What the hell is a straight lesbian icon?
First things first, I am a complete and total fangirl.
No shame, no embarrassment. I'm a fool for wlw storylines whether they are written or produced well or not. I have gone to desperate measures to find movies and television shows with queer women. Extreme. If there's even a chance a character may be a little bit gay, I'm watching it. I join ships like they are handing out free croissants.
As my girlfriend likes to point out, I will watch an entire six-season television series just to see if the two moms of a certain boy will ever end up together. They don't. I'll commit to five seasons of science fiction mayhem only to be rewarded by sensual hand touching and easily the largest betrayal to fandoms ever #Pyka.

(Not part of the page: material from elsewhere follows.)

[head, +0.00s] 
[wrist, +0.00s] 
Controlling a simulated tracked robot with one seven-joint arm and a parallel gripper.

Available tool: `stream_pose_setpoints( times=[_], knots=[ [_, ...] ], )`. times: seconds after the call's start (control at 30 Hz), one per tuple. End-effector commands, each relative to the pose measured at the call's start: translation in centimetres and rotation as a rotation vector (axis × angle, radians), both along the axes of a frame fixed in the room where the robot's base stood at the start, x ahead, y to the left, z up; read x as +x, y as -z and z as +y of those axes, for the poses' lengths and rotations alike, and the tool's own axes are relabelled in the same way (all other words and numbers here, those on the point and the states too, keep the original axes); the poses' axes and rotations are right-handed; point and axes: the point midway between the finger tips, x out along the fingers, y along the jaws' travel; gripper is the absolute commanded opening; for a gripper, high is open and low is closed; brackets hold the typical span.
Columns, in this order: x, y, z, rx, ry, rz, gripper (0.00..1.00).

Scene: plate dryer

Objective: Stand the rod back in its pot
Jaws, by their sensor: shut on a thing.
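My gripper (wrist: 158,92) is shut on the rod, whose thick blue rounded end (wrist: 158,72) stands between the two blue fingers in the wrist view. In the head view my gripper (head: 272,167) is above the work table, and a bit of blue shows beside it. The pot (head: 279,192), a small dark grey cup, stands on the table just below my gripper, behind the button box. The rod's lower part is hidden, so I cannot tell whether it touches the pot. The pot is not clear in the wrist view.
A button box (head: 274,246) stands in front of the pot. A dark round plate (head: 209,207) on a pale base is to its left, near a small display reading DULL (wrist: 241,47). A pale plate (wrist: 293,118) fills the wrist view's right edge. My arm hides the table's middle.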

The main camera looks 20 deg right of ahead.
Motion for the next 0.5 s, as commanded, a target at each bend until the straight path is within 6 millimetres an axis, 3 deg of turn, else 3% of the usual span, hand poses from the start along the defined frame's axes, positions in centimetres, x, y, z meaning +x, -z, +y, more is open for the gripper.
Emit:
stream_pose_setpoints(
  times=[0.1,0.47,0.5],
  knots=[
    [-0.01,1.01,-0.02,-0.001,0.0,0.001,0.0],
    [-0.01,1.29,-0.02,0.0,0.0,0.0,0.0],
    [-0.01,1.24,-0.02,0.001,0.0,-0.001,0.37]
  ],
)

Given the insane mortality rate of queer characters on TV, a complete 180 of a character's affection isn't even the most horrifying thing a writer can do.
BUT I STILL WATCH THE SHOWS even though I know I'm doomed for some kind of heartbreak.
What I'm getting at is that I actually have incredibly low standards.
It's important that you know this so that you understand that if this bothers me, it should probably bother you a little too. I love these queer female characters so much and have such a deep appreciation for the humans that bring them to life that I will watch anything the actor has been in prior to and following a queer role. For some, it leads to many more queer storylines. Shout out to my girls Jaime Murray, Kate McGrath, Sheetal Sheth and the many, many more that have served our country.
...is a problem.
Yes, there is a small club of straight actors that do not shy away from queer roles but let's not forget that there are actual lesbians and queer women in the world. Out there. In the world. Doing cool things. We actually have our own massively diverse catalog of icons outside of mainstream movies and television. Tegan & Sara, Wanda Sykes, Ellen Degeneres, KD Lang, Samira Wiley, Melissa Etheridge, and Ellen Page, to name just a few super rad totally iconic queer people. Erasing them, erasing actual queer iconography... it's not only incredibly senseless it's avoidable.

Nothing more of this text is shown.